--- STORED DATA ---
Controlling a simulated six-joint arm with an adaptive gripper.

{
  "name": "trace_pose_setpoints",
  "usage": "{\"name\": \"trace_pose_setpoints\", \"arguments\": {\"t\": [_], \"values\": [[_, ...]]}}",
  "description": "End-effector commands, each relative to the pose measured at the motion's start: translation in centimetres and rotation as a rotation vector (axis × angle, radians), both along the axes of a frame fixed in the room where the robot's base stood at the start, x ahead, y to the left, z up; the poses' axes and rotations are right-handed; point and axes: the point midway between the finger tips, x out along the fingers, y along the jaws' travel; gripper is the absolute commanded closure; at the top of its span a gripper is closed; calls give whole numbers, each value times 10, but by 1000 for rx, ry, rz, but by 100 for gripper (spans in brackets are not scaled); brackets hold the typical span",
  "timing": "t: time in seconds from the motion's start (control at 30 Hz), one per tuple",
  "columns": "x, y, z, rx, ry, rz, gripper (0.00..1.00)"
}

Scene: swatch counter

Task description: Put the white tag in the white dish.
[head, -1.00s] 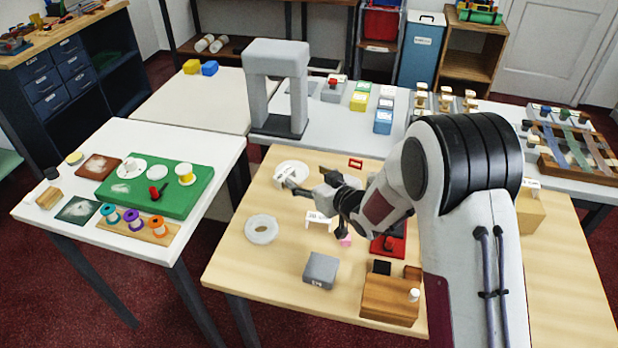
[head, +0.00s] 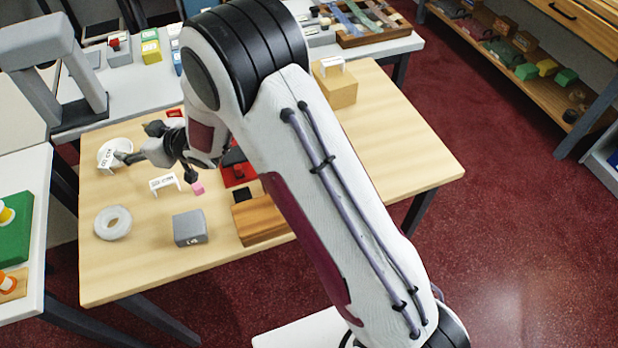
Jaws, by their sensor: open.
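The white dish (head: 116,145) is on the wooden table at its back left, partly covered by my gripper. A white tag (head: 106,161) with dark lettering is at the near side of the dish, within or over its rim; I cannot tell if it rests on the bottom. My gripper (head: 123,158) is open, its fingertips right beside this tag at the dish. I cannot tell if they touch it. A similar white tag (head: 165,182) with lettering stands on the table, in front of the dish to the right. Another white tag (head: 332,65) is on a tan box.
A grey arch (head: 50,85) stands behind. The table's right part is clear.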

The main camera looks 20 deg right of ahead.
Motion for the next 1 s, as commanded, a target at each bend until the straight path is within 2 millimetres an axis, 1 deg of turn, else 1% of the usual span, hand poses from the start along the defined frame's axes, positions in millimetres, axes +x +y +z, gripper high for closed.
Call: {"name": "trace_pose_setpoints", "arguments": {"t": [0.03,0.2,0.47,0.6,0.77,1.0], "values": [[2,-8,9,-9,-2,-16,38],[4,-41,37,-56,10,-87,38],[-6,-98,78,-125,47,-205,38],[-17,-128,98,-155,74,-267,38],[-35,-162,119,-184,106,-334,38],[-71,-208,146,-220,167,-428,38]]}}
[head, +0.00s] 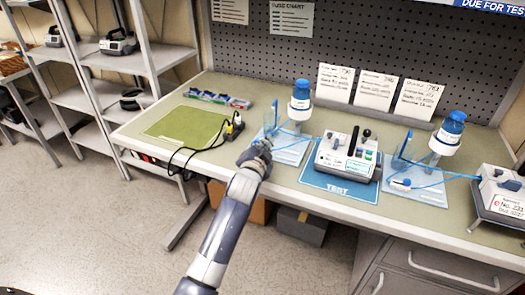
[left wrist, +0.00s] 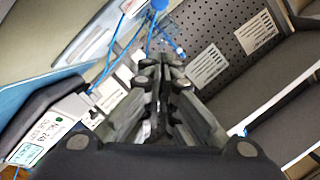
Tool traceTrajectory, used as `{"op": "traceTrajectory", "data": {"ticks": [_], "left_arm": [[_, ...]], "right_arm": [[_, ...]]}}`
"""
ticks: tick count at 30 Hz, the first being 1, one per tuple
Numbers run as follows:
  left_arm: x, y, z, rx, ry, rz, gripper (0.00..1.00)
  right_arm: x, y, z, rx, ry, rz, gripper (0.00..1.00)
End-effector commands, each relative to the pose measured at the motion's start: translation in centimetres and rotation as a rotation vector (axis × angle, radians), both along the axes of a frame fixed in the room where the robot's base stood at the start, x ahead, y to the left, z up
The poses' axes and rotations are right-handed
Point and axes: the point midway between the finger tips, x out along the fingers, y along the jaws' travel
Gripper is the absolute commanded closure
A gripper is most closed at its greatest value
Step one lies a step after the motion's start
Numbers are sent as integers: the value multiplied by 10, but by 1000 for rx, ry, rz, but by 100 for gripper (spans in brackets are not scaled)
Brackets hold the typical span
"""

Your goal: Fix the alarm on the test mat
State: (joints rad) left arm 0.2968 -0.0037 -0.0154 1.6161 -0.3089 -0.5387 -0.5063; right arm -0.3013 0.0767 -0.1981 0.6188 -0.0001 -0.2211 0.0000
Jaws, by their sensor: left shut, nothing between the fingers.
---
SET PROBLEM> Write out the whole listing exactly, and drop the pictures.

FULL OUTPUT>
Controlling a simulated six-joint arm with an adaptive gripper.

{
  "name": "trace_pose_setpoints",
  "usage": "{\"name\": \"trace_pose_setpoints\", \"arguments\": {\"t\": [_], \"values\": [[_, ...]]}}",
  "description": "End-effector commands, each relative to the pose measured at the motion's start: translation in centimetres and rotation as a rotation vector (axis × angle, radians), both along the axes of a frame fixed in the room where the robot's base stood at the start, x ahead, y to the left, z up; the poses' axes and rotations are right-handed; point and axes: the point midway between the finger tips, x out along the fingers, y along the jaws' travel; gripper is the absolute commanded closure; at the top of its span a gripper is closed; calls give whole numbers, each value times 10, but by 1000 for rx, ry, rz, but by 100 for gripper (spans in brackets are not scaled); brackets hold the typical span",
  "timing": "t: time in seconds from the motion's start (control at 30 Hz), one per tuple",
  "columns": "x, y, z, rx, ry, rz, gripper (0.00..1.00)"
}

Scene: swatch counter

Task description: Put the white tag in the white dish.
[head, -1.00s] 
[head, +0.00s] 
Jaws, by their sensor: open.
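The white dish (head: 116,145) is on the wooden table at its back left, partly covered by my gripper. A white tag (head: 106,161) with dark lettering is at the near side of the dish, within or over its rim; I cannot tell if it rests on the bottom. My gripper (head: 123,158) is open, its fingertips right beside this tag at the dish. I cannot tell if they touch it. A similar white tag (head: 165,182) with lettering stands on the table, in front of the dish to the right. Another white tag (head: 332,65) is on a tan box.
A grey arch (head: 50,85) stands behind. The table's right part is clear.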

The main camera looks 20 deg right of ahead.
Motion for the next 1 s, as commanded, a target at each bend until the straight path is within 2 millimetres an axis, 1 deg of turn, else 1% of the usual span, hand poses from the start along the defined frame's axes, positions in millimetres, axes +x +y +z, gripper high for closed.
Call: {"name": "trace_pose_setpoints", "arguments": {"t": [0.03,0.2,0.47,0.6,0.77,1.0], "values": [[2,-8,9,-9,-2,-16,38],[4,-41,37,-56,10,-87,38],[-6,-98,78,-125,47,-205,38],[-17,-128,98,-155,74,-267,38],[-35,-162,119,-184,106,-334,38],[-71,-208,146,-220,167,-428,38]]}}
[head, +0.00s] 
[left wrist, +0.00s] 
Tool traceTrajectory, used as `{"op": "traceTrajectory", "data": {"ticks": [_], "left_arm": [[_, ...]], "right_arm": [[_, ...]]}}`
"""
ticks: tick count at 30 Hz, the first being 1, one per tuple
Numbers run as follows:
  left_arm: x, y, z, rx, ry, rz, gripper (0.00..1.00)
  right_arm: x, y, z, rx, ry, rz, gripper (0.00..1.00)
End-effector commands, each relative to the pose measured at the motion's start: translation in centimetres and rotation as a rotation vector (axis × angle, radians), both along the axes of a frame fixed in the room where the robot's base stood at the start, x ahead, y to the left, z up
The poses' axes and rotations are right-handed
Point and axes: the point midway between the finger tips, x out along the fingers, y along the jaws' travel
Gripper is the absolute commanded closure
A gripper is most closed at its greatest value
Step one lies a step after the motion's start
Numbers are sent as integers: the value multiplied by 10, but by 1000 for rx, ry, rz, but by 100 for gripper (spans in brackets are not scaled)
Brackets hold the typical span
"""

Your goal: Fix the alarm on the test mat
State: (joints rad) left arm 0.2968 -0.0037 -0.0154 1.6161 -0.3089 -0.5387 -0.5063; right arm -0.3013 0.0767 -0.1981 0.6188 -0.0001 -0.2211 0.0000
Jaws, by their sensor: left shut, nothing between the fingers.

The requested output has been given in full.